▶ [Task objective]: In the records below, pick out all lines containing the word "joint".

▶ [Information shown]:
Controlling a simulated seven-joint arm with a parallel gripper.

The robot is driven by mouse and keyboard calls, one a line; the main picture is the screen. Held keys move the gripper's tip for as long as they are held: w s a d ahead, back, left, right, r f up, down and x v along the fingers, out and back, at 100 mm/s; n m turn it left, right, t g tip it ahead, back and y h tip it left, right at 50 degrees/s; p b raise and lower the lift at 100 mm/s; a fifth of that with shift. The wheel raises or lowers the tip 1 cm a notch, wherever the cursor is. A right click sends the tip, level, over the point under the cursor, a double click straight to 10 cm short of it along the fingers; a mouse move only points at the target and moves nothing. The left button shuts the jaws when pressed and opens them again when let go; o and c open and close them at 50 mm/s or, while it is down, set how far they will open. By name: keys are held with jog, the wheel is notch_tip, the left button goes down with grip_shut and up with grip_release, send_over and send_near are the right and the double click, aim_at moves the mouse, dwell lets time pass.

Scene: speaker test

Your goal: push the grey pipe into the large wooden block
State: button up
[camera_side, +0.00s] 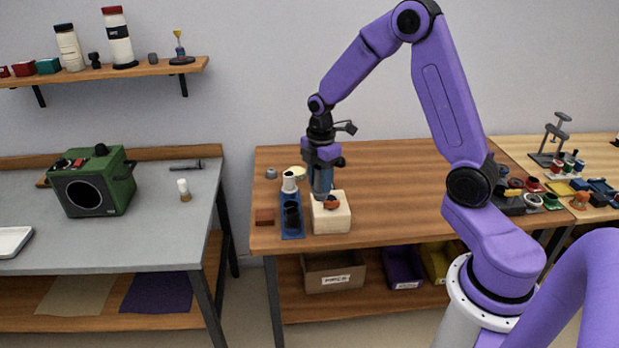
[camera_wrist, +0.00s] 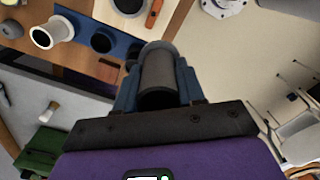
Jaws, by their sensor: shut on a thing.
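The large wooden block (camera_side: 332,223) is pale and stands near the table's left end in the side view. An orange-red piece (camera_side: 332,202) shows at its top. In the wrist view, the block (camera_wrist: 120,22) is at the top edge, with a dark round opening and an orange part. My gripper (camera_side: 322,189) points down over the block's left part. In the wrist view, its blue fingers are shut on the grey pipe (camera_wrist: 158,74), a dark grey cylinder. The fingers largely hide the pipe in the side view. I cannot tell whether its lower end touches the block.
A blue holder (camera_side: 292,230) with a white pipe (camera_side: 289,182) and a black pipe (camera_side: 292,214) stands close left of the block. A reddish-brown small block (camera_side: 264,217) lies further left. The table right of the wooden block is clear.

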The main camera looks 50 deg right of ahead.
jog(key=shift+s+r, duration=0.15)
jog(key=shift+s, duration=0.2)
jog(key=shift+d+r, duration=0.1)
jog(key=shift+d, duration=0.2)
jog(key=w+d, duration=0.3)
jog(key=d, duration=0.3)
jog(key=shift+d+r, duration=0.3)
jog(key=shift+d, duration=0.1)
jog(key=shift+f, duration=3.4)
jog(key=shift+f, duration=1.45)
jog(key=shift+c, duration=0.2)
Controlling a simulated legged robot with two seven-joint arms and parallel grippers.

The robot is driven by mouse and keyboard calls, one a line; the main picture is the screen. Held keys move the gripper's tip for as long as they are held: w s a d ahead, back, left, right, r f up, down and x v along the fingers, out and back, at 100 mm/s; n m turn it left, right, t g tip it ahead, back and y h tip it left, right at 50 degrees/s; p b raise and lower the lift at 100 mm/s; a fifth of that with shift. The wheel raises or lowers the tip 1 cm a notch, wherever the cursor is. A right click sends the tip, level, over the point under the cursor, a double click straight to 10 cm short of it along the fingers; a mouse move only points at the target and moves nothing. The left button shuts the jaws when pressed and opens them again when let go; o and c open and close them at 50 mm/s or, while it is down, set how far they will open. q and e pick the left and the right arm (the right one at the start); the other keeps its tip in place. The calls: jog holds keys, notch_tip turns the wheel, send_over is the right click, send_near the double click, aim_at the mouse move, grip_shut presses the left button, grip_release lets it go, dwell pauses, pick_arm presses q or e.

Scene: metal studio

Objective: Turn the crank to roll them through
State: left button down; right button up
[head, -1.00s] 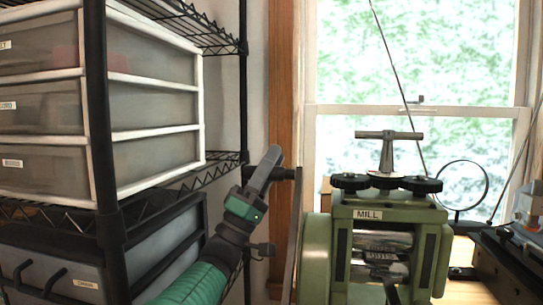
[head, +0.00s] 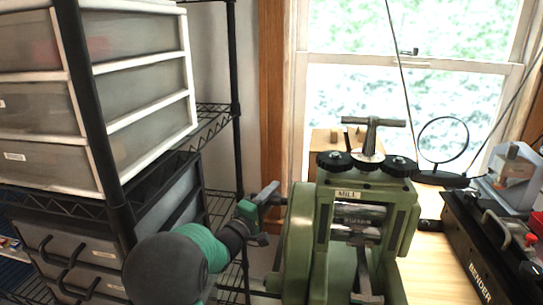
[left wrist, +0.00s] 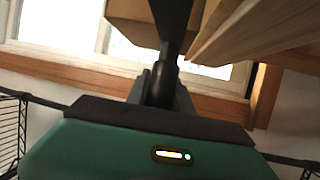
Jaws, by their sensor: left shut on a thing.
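My left gripper (head: 269,196) is at the mill's left side, shut on the dark crank handle (left wrist: 164,82). The fingers mostly hide the handle in the head view. In the left wrist view the handle runs up from between the fingers. My right gripper is out of view.
A black wire shelf with drawers (head: 150,88) stands close on the left, beside my left arm. A black bender (head: 490,245) is on the right. A round magnifier (head: 443,140) stands behind the mill, before the window. Wooden bench top (head: 428,262) shows between mill and bender.

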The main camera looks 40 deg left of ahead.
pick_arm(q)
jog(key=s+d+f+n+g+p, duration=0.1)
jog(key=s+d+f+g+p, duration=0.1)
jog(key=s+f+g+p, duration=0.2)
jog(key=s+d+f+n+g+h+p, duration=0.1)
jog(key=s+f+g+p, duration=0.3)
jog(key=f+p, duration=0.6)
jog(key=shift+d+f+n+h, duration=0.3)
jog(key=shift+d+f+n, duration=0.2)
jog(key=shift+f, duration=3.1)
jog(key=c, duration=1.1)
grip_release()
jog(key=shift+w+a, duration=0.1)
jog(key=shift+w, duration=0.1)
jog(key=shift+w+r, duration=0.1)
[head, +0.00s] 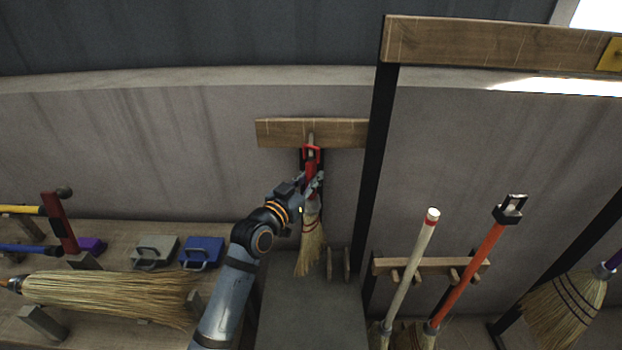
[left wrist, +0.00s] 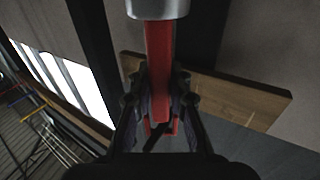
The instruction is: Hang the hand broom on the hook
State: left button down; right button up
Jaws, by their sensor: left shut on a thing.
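The hand broom (head: 310,235) has a red handle with a red loop at its top and pale straw bristles hanging down. It is nearly upright in front of the wall. My left gripper (head: 314,182) is shut on its red handle, which also shows between the fingers in the left wrist view (left wrist: 159,65). The hook (head: 311,138) sits on a short wooden board (head: 280,132). The red loop is at the hook's height and overlaps it in the head view; I cannot tell whether it is around the hook. My right gripper is not in view.
A dark post (head: 375,150) stands just right of the board. Below the broom is a grey block (head: 310,310). Long-handled brooms lean on a wooden rack (head: 400,265) at right.

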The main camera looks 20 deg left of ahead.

▶ [Task response]:
Controlling a simulated seven-joint arm with a parallel gripper.
Controlling a simulated legged robot with two seven-joint arms and parallel grippers.

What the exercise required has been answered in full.